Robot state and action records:
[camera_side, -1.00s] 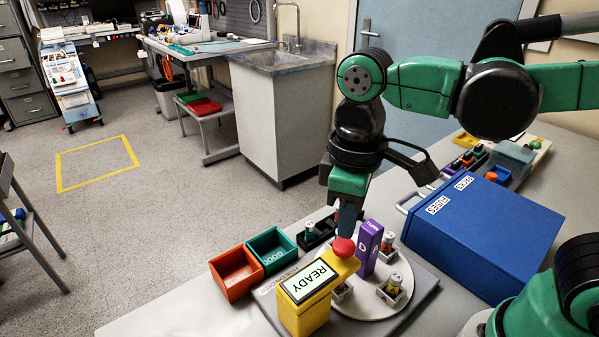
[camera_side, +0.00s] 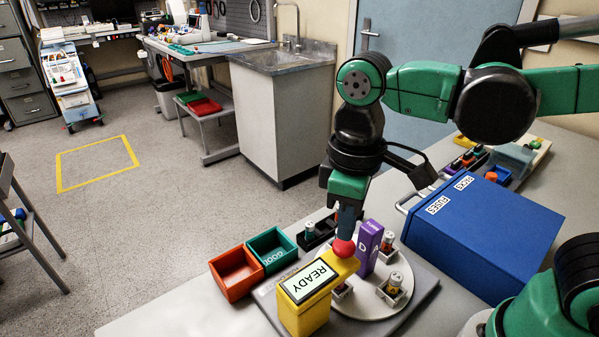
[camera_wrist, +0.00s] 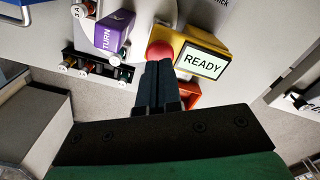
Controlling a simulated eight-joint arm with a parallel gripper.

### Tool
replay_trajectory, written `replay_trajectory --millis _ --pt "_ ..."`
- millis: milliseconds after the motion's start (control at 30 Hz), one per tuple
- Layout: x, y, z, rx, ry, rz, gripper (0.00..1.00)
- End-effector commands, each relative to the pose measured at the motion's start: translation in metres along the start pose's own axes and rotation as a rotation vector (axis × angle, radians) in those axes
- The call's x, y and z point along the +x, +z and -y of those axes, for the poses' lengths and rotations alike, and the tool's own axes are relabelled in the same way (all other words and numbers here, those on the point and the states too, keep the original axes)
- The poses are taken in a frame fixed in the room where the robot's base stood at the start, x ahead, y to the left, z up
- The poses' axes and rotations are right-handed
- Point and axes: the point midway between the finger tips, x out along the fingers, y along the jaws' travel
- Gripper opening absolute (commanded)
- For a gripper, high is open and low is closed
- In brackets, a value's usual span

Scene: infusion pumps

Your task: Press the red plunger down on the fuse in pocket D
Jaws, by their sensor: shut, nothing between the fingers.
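The red plunger (camera_side: 344,248) is a round knob on the arm of the yellow tester (camera_side: 305,312), whose screen reads READY. In the wrist view the red plunger (camera_wrist: 159,50) lies right at my fingertips. My gripper (camera_side: 347,232) is shut and empty, pointing down, with its tips at the top of the knob and seemingly touching it. Fuses in pockets (camera_side: 392,287) sit around the plate. The fuse under the plunger is hidden by the yellow arm.
A red-orange bin (camera_side: 236,273) and a green bin (camera_side: 272,250) marked GOOD stand left of the tester. A dark rack with fuses (camera_side: 312,237) is behind it. A large blue box (camera_side: 482,230) stands at the right. The table's front left is clear.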

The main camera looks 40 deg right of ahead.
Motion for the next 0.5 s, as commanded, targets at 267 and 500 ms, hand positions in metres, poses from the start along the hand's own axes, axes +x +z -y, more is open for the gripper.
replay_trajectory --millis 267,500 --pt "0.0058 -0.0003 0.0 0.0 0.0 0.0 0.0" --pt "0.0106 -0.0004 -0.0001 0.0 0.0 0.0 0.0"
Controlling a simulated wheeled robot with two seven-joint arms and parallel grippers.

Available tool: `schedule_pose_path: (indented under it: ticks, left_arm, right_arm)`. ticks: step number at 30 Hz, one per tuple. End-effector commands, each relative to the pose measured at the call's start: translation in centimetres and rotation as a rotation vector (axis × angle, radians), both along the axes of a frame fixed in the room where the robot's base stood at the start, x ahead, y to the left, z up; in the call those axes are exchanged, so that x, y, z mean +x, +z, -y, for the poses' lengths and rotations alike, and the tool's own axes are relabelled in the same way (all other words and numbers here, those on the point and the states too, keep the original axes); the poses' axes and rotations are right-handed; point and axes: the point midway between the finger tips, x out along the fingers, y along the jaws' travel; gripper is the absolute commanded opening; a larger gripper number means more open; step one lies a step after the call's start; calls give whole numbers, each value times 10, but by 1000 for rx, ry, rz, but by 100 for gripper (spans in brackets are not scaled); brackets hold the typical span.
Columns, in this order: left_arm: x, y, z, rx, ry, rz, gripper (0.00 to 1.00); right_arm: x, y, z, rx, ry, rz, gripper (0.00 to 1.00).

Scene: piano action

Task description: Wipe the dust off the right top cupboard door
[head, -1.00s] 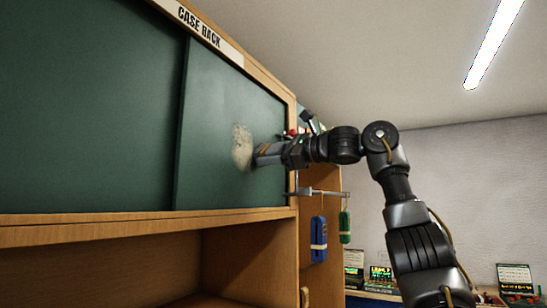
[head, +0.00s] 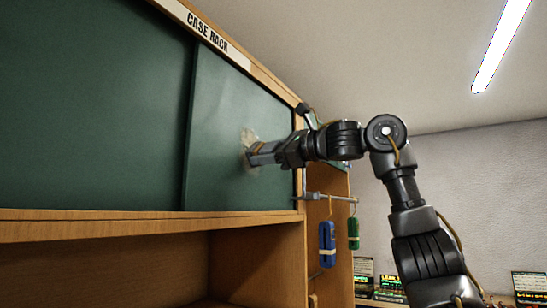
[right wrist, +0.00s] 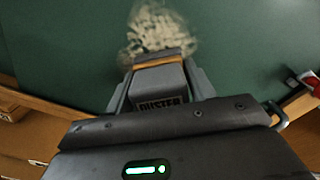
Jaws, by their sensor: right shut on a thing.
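The right top cupboard door (head: 225,130) is a dark green panel beside the left green door, under the CASE RACK sign. A pale, mottled dust patch (head: 248,137) lies on it, partly hidden behind my right gripper (head: 256,153). The dust patch also shows in the right wrist view (right wrist: 160,28), just beyond the duster. My right gripper is shut on the duster (right wrist: 160,84), a grey block marked DUSTER with a tan edge facing the door. The duster is at the lower part of the patch; I cannot tell whether it touches. My left gripper is out of view.
A metal rail (head: 330,196) juts from the wooden cabinet side, with a blue item (head: 327,242) and a green item (head: 353,233) hanging from it below my right arm. A wooden ledge (head: 100,226) runs under the doors, above an open shelf. Small lit screens stand low at right.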

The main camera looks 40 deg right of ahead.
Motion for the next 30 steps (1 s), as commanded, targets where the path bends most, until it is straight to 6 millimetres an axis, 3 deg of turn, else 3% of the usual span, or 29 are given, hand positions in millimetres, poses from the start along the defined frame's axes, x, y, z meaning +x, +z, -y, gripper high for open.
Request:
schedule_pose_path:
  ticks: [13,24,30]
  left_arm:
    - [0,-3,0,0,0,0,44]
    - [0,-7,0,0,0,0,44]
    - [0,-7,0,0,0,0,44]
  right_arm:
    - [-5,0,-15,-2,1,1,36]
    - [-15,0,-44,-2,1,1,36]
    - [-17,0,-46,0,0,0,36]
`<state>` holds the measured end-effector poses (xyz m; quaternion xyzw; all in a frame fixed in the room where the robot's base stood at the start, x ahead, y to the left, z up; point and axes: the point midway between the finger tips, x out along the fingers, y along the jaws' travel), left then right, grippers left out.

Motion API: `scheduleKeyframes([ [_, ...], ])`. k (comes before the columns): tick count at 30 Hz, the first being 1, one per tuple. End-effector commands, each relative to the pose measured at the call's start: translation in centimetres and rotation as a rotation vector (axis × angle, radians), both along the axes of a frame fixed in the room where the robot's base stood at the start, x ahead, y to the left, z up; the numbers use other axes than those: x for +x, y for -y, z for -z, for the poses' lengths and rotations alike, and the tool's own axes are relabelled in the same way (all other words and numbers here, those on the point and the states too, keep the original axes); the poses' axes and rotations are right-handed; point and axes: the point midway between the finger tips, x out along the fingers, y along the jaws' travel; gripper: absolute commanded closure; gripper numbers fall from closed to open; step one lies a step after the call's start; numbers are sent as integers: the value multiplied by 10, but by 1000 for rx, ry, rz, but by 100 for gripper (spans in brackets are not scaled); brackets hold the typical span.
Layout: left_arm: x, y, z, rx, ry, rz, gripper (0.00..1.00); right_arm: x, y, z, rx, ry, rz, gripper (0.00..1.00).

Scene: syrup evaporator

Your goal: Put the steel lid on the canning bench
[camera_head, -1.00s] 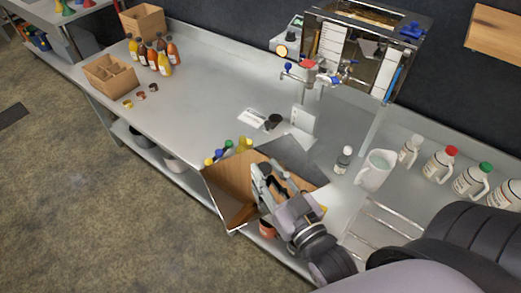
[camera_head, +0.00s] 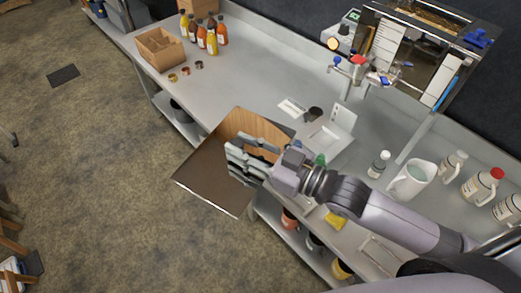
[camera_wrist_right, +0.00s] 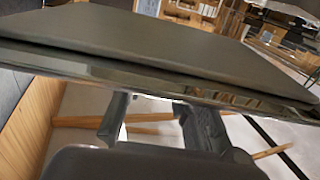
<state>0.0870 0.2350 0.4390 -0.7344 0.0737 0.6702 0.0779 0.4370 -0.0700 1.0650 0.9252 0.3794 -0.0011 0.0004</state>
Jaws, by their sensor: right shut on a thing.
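The steel lid (camera_head: 212,183) is a wide, dark, flat plate with a shiny edge. My right gripper (camera_head: 240,158) is shut on it and holds it over the front edge of the long steel bench (camera_head: 255,75), partly out above the floor. A wood-coloured panel (camera_head: 250,127) shows just behind the fingers; I cannot tell whether it is separate from the lid. In the right wrist view the lid (camera_wrist_right: 150,42) spans the picture above the fingers (camera_wrist_right: 150,122), hiding much beyond. My left gripper is not in view.
A divided cardboard box (camera_head: 160,50) and several sauce bottles (camera_head: 211,40) stand at the bench's far left. The evaporator (camera_head: 425,45), a white pitcher (camera_head: 410,180) and white jugs (camera_head: 482,186) stand to the right. The bench between bottles and evaporator is largely clear.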

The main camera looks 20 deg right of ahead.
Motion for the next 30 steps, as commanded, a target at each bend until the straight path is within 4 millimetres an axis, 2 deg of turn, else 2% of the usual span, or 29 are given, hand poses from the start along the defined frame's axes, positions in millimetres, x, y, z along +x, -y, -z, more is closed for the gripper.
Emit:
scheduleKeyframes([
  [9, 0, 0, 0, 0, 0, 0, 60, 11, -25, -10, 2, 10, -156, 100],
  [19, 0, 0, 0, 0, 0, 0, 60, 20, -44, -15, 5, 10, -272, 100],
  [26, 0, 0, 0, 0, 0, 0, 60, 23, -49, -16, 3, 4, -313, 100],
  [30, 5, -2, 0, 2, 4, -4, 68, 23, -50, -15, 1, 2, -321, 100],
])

AIM OF THE EXERCISE: Every line from the one containing "- Gripper opening absolute (commanded)" through the one containing "Your task: Press" is to be given again exactly, both ends included, and no line outside that range.

WRITTEN SOLUTION:
- Gripper opening absolute (commanded)
- For a gripper, high is open and low is closed
- In brackets, a value's usual span

Scene: infusion pumps

Your task: Press the red plunger down on the fuse in pocket D

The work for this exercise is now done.